3. Decreation. Человек танцующий

Если поставить вопрос о границах человека и животного сегодня и здесь – в западном мире: что такое животное сегодня и какого его место? Животное давно перестало олицетворять дикую, архаичную сторону человеческого существа. В современном мире нет таких столкновений с животным и природным миром, но место осталось. И его заняли фэнтези-существа, киборги и прочие гибриды, взращенные на генно-модифицированной почве биополитики. Сегодня чаще можно встретить размышление на тему границ о человеке и роботе – отсюда уже исходит поиск истинно человеческого, а столкновение с животным уже не является ни подражанием, ни поэтической метафорой.

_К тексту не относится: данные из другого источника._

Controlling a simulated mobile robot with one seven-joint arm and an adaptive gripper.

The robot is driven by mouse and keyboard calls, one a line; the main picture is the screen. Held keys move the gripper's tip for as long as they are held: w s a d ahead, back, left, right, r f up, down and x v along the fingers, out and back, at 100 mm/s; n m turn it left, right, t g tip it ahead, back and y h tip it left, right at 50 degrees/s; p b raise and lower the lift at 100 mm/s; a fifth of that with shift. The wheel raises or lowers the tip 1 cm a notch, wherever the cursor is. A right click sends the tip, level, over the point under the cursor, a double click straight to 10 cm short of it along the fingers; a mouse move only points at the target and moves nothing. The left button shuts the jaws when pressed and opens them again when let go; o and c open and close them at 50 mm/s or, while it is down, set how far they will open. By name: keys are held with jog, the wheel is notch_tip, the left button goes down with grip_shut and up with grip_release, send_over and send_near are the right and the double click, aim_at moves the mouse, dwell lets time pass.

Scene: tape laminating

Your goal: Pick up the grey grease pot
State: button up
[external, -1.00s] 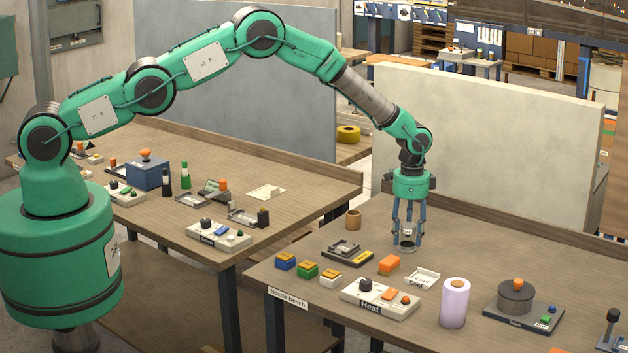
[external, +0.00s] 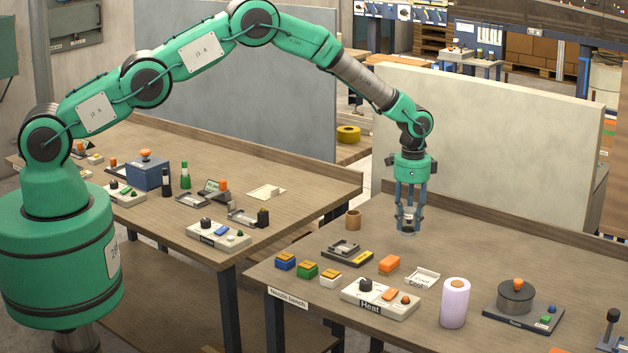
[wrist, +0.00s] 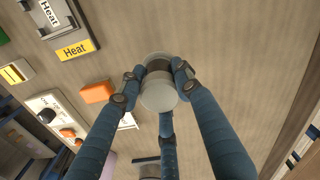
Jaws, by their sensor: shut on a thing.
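The grey grease pot (wrist: 157,94) is a small round pot with a dark band. My gripper (wrist: 158,80) has its blue fingers closed around it in the wrist view. In the external view my gripper (external: 408,217) holds the pot (external: 408,228) low between its fingertips, and it appears raised a little above the right-hand table (external: 440,240). The fingers cover part of the pot's side.
An orange block (external: 389,264), a small white tray (external: 422,278) and the Heat panel (external: 380,298) lie in front. A lilac cylinder (external: 454,303) stands at front right. The table is clear right of the gripper.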

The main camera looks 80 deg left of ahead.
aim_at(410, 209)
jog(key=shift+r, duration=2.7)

Современный танец приобретает оттенок эксперимента, перформанса. Каково место танца в этой ситуации, чем является телесность? Габриеле Брандштеттер задает вопрос о том, не находимся ли мы – в отношении культуры человека и природы животного – уже по другую сторону, упомянутую в начале истории создания: в точке «рас-создания». Насколько разрешимы стратегии биополитики, о которых говорит Фуко и Агамбен, с помощью искусства? «Таким образом, если в центре открытости находится неразрешимость животного, то стоит спросить себя: что происходит и как может человек позволить существовать животному, если именно его расцвет позволяет миру быть свободным?» (Дж. Агамбен) Что делает в такой ситуации художник, работающий с телом и движением? Главной темой его постановок является уже не подобие, а неподобие. А оптимизм человека творящего превращается в подрывную деятельность рас-создания. Мы можем видеть этику выражения человеческого в нашем мире через иное, неовладеваемое начало, которое находится вне человеческой воли. Смысл рас-создания заключается в том, что чтобы быть человечным, человек должен признать себя не-человеком.